C’è un fatto chiaro: il cristianesimo s’è inserito nella storia e in questa dimensione sta la sua grandezza profetica ma anche il suo rallentatore: fosse un teorema astratto e intellettuale l’impazienza potrebbe pure starci, ma nell’attimo in cui entra in gioco la dinamica dell’esistenza e il mistero dell’uomo, i ritmi impongono che all’impazienza della rivolta s’aggreghi la pazienza del certosino. Apparentemente la pazienza sembra ostacolare le intuizioni profetiche: e quest’aspetto porta con sé il rischio di viaggiare in solitario, sopratutto per una stimata reputazione di chi viene ostacolato.
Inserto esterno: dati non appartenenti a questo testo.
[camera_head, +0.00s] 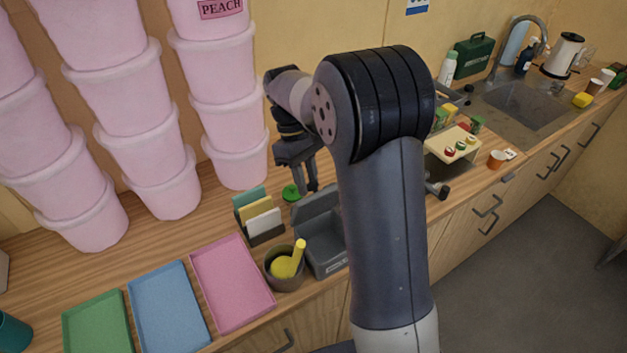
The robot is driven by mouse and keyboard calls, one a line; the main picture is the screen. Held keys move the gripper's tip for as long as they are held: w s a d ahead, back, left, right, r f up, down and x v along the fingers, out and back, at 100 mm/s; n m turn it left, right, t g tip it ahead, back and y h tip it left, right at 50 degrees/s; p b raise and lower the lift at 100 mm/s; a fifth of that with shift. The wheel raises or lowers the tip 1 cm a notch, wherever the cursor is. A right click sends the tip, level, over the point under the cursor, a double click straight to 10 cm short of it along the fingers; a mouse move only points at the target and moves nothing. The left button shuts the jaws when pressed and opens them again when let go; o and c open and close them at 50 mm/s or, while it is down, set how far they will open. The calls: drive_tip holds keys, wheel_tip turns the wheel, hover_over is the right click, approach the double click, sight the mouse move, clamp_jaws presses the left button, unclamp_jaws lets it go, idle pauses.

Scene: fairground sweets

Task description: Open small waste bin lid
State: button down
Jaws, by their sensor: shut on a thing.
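The small waste bin (327,256) is a grey box with a pale label on its front, standing near the counter's front edge. Its grey lid (315,206) is raised and tilted up at the back, so the inside shows. My gripper (308,188) points down at the lid's upper edge and is shut on it. The exact contact at the fingertips is small and hard to make out. My arm hides the bin's right side.
A brown pot (284,282) with a yellow scoop stands left of the bin. A holder with coloured cards (259,213) and a green round item (291,192) are behind. Pink (231,283), blue (170,307) and green trays lie left. Pink tubs (235,160) are stacked along the wall.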

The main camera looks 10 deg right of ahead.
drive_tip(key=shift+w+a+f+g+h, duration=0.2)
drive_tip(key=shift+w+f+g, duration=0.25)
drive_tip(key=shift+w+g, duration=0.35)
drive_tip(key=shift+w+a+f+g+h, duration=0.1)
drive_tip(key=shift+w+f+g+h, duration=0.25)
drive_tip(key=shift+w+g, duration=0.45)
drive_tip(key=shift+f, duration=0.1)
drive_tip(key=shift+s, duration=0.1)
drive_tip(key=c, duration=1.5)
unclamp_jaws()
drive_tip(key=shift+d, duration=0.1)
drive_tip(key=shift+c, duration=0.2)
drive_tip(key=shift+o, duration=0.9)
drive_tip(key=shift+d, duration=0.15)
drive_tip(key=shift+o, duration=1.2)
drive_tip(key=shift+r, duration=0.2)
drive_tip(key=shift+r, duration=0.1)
Chi avverte il bisogno di una riforma nella chiesa – e un ruolo di accelerazione a qualcuno lo Spirito lo offre – conosce l’obbligo della sottomissione. Ma, come contropartita, chiede pure la capacità da parte della gerarchia di saper cogliere le istanze che partono lontane dal campanile della chiesa. Pena il rischio di imboccare – magari seguiti da frotte festanti e adoranti – pericolose uscite di sicurezza che a nessuno offrono motivi di sperare in un futuro credibile.
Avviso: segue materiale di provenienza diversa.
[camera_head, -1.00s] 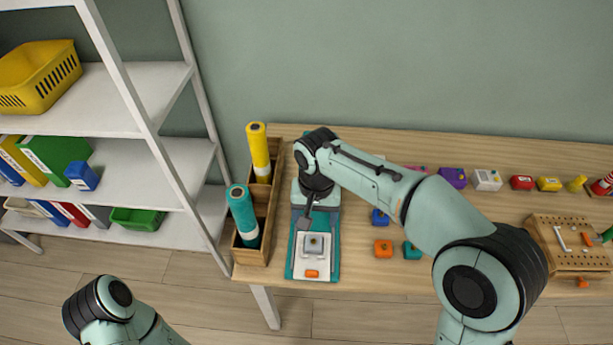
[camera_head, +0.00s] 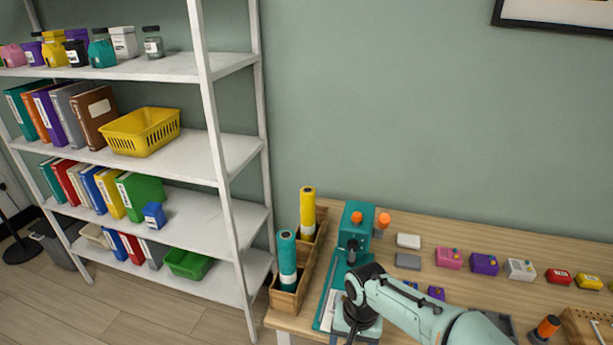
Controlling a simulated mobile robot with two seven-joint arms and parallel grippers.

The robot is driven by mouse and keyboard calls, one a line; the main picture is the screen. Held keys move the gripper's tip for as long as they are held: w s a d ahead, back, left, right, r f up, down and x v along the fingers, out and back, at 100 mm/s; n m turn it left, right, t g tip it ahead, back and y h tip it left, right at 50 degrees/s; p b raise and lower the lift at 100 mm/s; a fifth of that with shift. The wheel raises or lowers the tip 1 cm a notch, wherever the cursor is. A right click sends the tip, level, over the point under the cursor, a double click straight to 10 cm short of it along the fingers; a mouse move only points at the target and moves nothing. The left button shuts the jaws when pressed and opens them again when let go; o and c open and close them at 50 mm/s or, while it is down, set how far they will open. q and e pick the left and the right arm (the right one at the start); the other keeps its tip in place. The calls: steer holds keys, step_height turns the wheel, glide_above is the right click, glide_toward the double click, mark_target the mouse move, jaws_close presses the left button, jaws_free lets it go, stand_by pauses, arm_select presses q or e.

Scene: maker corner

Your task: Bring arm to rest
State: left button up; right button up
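My right arm (camera_head: 426,313) comes in from the lower right and reaches over the workbench (camera_head: 447,225). Its wrist is above the teal machine (camera_head: 354,226) near the bench's left end. My right gripper is at the bottom edge of the picture, mostly hidden by the wrist and cut off by the frame, so its fingers cannot be made out. My left arm and left gripper are not in view.
A wooden box (camera_head: 290,300) with a teal roll (camera_head: 287,259) and a yellow roll (camera_head: 307,213) stands left of the machine. A white shelf unit (camera_head: 213,176) stands further left. Small coloured boxes (camera_head: 484,264) line the bench's back.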

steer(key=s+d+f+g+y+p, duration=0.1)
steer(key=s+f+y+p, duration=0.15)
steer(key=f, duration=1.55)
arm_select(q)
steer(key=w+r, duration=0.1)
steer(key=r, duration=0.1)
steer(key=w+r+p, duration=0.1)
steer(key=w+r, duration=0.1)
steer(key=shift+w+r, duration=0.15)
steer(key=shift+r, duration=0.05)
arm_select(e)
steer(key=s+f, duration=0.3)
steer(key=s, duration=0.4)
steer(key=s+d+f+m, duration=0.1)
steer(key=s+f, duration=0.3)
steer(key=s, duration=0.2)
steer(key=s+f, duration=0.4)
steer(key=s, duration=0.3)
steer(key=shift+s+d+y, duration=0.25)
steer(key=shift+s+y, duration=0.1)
Il monito nascosto nella Buona Novella è chiaro nella sua limpidezza e faticoso nella sua attuazione: al fedele non spetta il bisogno di perfezionare il cristianesimo quanto quello di perfezionare se stesso nel cristianesimo per giungere a quella santità che molti predecessori hanno già raggiunto. Anche se a volte il prezzo da pagare quaggiù supera di gran lunga il riconoscimento della storia. Scriveva padre Congar, uno che la pazienza l’ha dovuta esercitare fin sul ciglio dell’Aldilà: «Dinanzi ad un mondo che non ammette più il Vangelo se non presentato da una chiesa irreprensibile, non ci si può più permettere alcunché di meccanico, di comodamente adagiato nel letto che i “secoli della fede” avevano preparato alla Chiesa». Anche se lui stesso testimoniò come il vero sviluppo della tradizione non potrà mai essere il frutto del lavoro di un singolo ma chiede l’opera e la riflessione di almeno una generazione. Per purificare, discernere ed equilibrare il tutto.
Chissà, però, se tra il canto “Salga a te, Signore” – al primo posto da secoli nelle hit-parade di un certo cristianesimo – e le nuove melodie più o meno ortodosse un giorno troveremo la giusta dimensione per conciliare la fedeltà ad un passato con la necessità di trovare nuove note – non solo musicali – che sappiano agganciare i cuori a Cristo.